Membership Inference Test: Auditing Training Data in Object Classification Models

In this research, we analyze the performance of Membership Inference Tests (MINT), focusing on determining whether given data were utilized during the training phase, specifically in the domain of object recognition. Within the area of object recognition, we propose and develop architectures tailored for MINT models. These architectures aim to optimize performance and efficiency in data utilization, offering a tailored solution to tackle the complexities inherent in the object recognition domain. We conducted experiments involving an object detection model, an embedding extractor, and a MINT module. These experiments were performed in three public databases, totaling over 174K images. The proposed architecture leverages convolutional layers to capture and model the activation patterns present in the data during the training process. Through our analysis, we are able to identify given data used for testing and training, achieving precision rates ranging between 70% and 80%, contingent upon the depth of the detection module layer chosen for input to the MINT module.
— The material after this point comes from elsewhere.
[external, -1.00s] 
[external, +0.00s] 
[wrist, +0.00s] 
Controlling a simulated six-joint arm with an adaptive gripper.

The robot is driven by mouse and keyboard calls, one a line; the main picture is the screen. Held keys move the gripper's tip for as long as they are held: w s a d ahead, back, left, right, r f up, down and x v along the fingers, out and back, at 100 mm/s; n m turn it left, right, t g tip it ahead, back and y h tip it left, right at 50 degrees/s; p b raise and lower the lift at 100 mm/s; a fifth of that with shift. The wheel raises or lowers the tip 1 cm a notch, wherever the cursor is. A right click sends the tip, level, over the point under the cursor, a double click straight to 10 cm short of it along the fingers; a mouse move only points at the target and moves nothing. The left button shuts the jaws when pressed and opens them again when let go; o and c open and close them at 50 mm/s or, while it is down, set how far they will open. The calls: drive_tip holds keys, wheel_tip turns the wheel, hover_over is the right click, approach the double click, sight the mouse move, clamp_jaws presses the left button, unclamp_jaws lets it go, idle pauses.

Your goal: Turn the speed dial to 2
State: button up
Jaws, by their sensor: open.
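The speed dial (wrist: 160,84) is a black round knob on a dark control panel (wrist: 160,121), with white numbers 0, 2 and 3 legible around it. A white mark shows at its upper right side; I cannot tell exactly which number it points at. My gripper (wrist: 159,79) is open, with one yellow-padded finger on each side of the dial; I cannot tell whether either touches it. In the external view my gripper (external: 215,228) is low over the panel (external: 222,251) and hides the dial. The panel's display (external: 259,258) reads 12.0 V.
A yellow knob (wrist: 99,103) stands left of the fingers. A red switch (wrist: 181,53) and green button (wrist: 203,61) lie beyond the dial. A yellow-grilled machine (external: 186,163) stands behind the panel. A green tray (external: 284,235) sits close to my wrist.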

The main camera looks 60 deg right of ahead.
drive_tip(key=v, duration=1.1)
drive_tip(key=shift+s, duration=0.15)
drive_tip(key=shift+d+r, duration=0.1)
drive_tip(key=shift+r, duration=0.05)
Additionally, our studies entail an analysis of the factors influencing the MINT Module, delving into the contributing elements behind more transparent training processes.

Key Contributions

Novel CNN-based MINT architectures tailored for the object classification domain, leveraging activation patterns from intermediate detection layers
Comprehensive evaluation across three public datasets totaling 174K+ images under multiple experimental scenarios
Analysis of factors (e.g., detection module layer depth) influencing MINT performance, achieving 70–80% precision distinguishing training from test samples

🛡️ Threat Analysis

Membership Inference Attack

The paper directly proposes and evaluates membership inference architectures (MINT) that determine whether specific images were part of a model's training set — the core ML04 threat. The paper uses activation patterns and embeddings from object detection models to train binary classifiers that distinguish training from test samples.